Transparence fiscale : les nouvelles obligations des entreprises

Face à la mondialisation croissante des échanges économiques, les autorités fiscales renforcent leurs exigences en matière de transparence. Les entreprises se trouvent désormais confrontées à un arsenal réglementaire complexe visant à lutter contre l’évasion fiscale et à garantir une juste contribution de chacun. Cette évolution profonde du cadre fiscal international impose aux sociétés de repenser leurs pratiques et de mettre en place de nouveaux processus pour se conformer à leurs obligations déclaratives. Quels sont les principaux enjeux et défis posés par ces nouvelles exigences de transparence fiscale ?

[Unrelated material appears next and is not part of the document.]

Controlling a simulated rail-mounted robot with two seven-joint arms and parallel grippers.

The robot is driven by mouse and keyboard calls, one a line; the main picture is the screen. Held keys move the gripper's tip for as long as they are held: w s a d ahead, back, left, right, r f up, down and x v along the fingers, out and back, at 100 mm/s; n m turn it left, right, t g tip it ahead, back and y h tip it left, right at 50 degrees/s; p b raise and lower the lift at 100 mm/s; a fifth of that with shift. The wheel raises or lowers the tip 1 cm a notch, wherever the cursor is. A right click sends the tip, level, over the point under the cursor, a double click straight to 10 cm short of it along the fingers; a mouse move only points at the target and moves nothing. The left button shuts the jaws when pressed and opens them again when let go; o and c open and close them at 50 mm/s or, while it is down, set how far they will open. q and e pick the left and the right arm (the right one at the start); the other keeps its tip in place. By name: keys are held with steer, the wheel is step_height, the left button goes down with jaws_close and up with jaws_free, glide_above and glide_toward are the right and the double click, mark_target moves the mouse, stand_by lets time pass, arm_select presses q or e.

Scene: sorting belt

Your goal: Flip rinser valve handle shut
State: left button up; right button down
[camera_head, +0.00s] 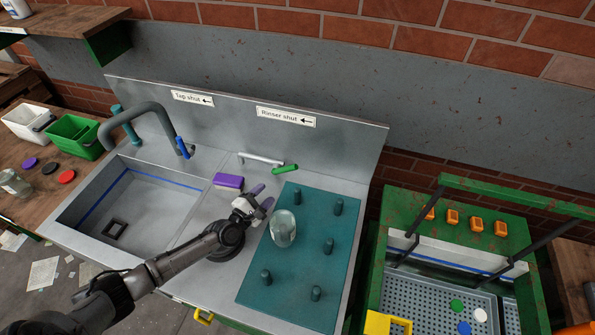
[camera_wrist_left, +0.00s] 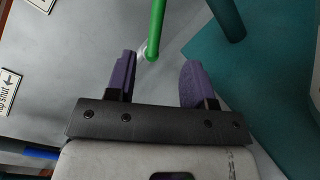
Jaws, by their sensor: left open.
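The rinser valve handle (camera_head: 285,169) is a short green lever at the back of the steel counter, below the "Rinser shut" sign (camera_head: 286,117), whose arrow points left. It points right from the end of a pale pipe (camera_head: 260,158). My left gripper (camera_head: 263,195) is open and empty, in front of the handle in the head view. In the left wrist view the green handle (camera_wrist_left: 156,25) runs between the lines of the two purple fingers of my gripper (camera_wrist_left: 157,62), its lower end near the fingertips. I cannot tell whether they touch. My right gripper is out of view.
A glass jar (camera_head: 283,228) stands on the teal pegged mat (camera_head: 290,270), right of my gripper. The sink (camera_head: 140,205) has a blue-handled tap (camera_head: 183,147). A green-framed crate station (camera_head: 460,205) is at right.

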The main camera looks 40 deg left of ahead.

Le cadre réglementaire de la transparence fiscale

Le renforcement de la transparence fiscale s’inscrit dans un mouvement international initié notamment par l’OCDE et le G20. Plusieurs dispositifs majeurs ont été mis en place ces dernières années pour lutter contre l’optimisation fiscale agressive des multinationales :

  • Le projet BEPS (Base Erosion and Profit Shifting) lancé en 2013
  • L’échange automatique d’informations fiscales entre pays
  • La directive européenne DAC 6 sur les dispositifs transfrontières
  • Le reporting pays par pays pour les grands groupes

Ces réglementations visent à accroître la transparence des opérations internationales et à permettre aux administrations fiscales de mieux appréhender les flux financiers entre entités d’un même groupe. Elles imposent de nouvelles obligations déclaratives aux entreprises, en particulier celles opérant dans plusieurs pays.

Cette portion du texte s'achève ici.